Didier Chassot, éleveur de Charolaises dans l’Allier :
« « Quand vous avez tout essayé, et que ça n’a pas bougé, qu’est-ce que vous risquez à changer un programme ? On fait un métier où on a du mal à survivre financièrement, on peut à peine nourrir notre famille. Quand il y a plus de 20 000 exploitations qui vont crever en 2017, quand un tiers des agriculteurs dégagent à peine 300 euros par mois pour vivre, quand la viande importée coûte deux moins cher que la nôtre et qu’on doit respecter des normes sanitaires incroyables, où est le mal de débattre avec le FN ? Les autres on les connaît tous, de toute façon ». »
- Sympas mais pas trop chauds pour sortir de la PAC quand même
C’est la grande mesure phare de Marine Le Pen. Transformer la PAC, l’usine à subventions européennes si souvent décriée par les responsables politiques et les agriculteurs, en PAF, pour « Politique Agricole Française », dont les critères seraient fixés par la France et non par l’UE. « Il faut faire l’inverse de ce que fait l’UE. Il ne faut pas financer par des aides l’hectare, mais il faut financer les bonshommes », détaille-t-elle.

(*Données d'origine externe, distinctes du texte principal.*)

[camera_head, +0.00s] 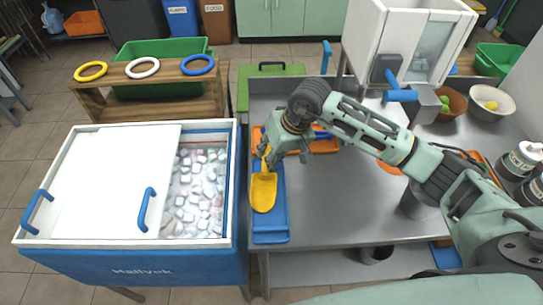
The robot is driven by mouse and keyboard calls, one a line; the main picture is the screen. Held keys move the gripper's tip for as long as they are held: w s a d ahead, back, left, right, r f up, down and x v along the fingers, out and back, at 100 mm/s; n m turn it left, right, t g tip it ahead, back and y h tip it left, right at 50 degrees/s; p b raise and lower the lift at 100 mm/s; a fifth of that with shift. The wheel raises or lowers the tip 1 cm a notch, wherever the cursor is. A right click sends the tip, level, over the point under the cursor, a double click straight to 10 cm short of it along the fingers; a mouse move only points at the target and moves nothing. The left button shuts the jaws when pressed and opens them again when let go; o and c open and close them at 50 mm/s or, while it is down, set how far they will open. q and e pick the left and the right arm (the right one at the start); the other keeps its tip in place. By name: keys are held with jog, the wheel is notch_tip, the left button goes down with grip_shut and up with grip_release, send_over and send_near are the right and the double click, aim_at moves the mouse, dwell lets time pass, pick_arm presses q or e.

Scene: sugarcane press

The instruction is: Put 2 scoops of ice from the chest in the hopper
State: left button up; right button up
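The ice chest (130,262) stands at the left, blue with a white rim. Its white lid (100,180) is slid to the left, and pale ice cubes (200,190) show in the uncovered right part. A yellow scoop (264,192) is over a narrow blue tray (271,228) at the counter's left edge, its bowl toward me. My right gripper (268,156) is at the scoop's handle. The fingers are small and partly hidden, so their closure is unclear. A white machine (370,35) with a clear front stands at the back right; I cannot make out its hopper opening. My left gripper is out of view.
An orange tray (296,150) lies behind my right gripper. Bowls (491,102) and jars (522,160) stand at the right. A wooden rack (150,75) with three rings is behind the chest. The steel counter's front middle (330,215) is clear.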

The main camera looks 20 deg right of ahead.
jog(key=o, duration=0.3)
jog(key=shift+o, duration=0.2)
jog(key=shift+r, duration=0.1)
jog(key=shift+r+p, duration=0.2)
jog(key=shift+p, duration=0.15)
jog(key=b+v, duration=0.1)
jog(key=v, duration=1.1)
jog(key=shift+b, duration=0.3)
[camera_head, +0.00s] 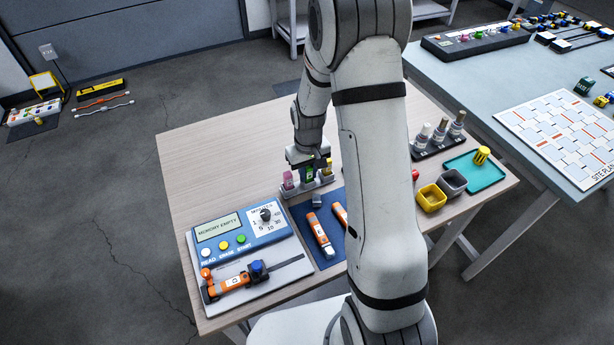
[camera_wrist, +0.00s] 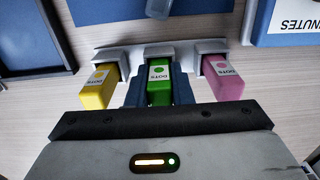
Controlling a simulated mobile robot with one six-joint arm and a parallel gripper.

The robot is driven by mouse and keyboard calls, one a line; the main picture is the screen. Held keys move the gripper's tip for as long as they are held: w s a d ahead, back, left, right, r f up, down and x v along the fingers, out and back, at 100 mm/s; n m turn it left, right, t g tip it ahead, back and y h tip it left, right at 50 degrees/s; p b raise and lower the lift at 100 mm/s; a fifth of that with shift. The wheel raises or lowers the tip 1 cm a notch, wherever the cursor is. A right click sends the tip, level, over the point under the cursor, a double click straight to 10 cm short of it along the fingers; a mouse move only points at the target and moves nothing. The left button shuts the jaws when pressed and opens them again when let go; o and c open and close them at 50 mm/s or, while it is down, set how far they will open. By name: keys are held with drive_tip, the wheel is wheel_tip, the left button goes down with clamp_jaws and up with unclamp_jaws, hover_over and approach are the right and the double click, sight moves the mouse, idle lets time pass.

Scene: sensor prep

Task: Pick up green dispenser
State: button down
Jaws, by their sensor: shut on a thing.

Mouais, répondent les agriculteurs,franchement sceptiques sur ce point. Xavier, 25 ans, et plutôt bravache quand MLP s’est dirigée droit sur lui : « Je ne pense pas qu’il faille sortir de l’UE. Quand on voit ce qui se passe avec la Grande-Bretagne, ils vont vite revenir dans un ou deux ans, parce qu’ils ne pourront plus exporter leur produit dans le reste de l’Europe. J’ai une inquiétude sur ça quand même. » Inquiétude partagée par Nicolas Lassalle, 500 têtes de pipes dans son exploitation de Gasconnes. « Si on sort de la PAC, je ne vois pas comment l’argent reviendra aux agriculteurs français dans les mêmes proportions. Si le FN arrive au pouvoir, ça peut avoir des conséquences énormes ». On aurait pourtant juré qu’elles ne déplairaient pas à certains.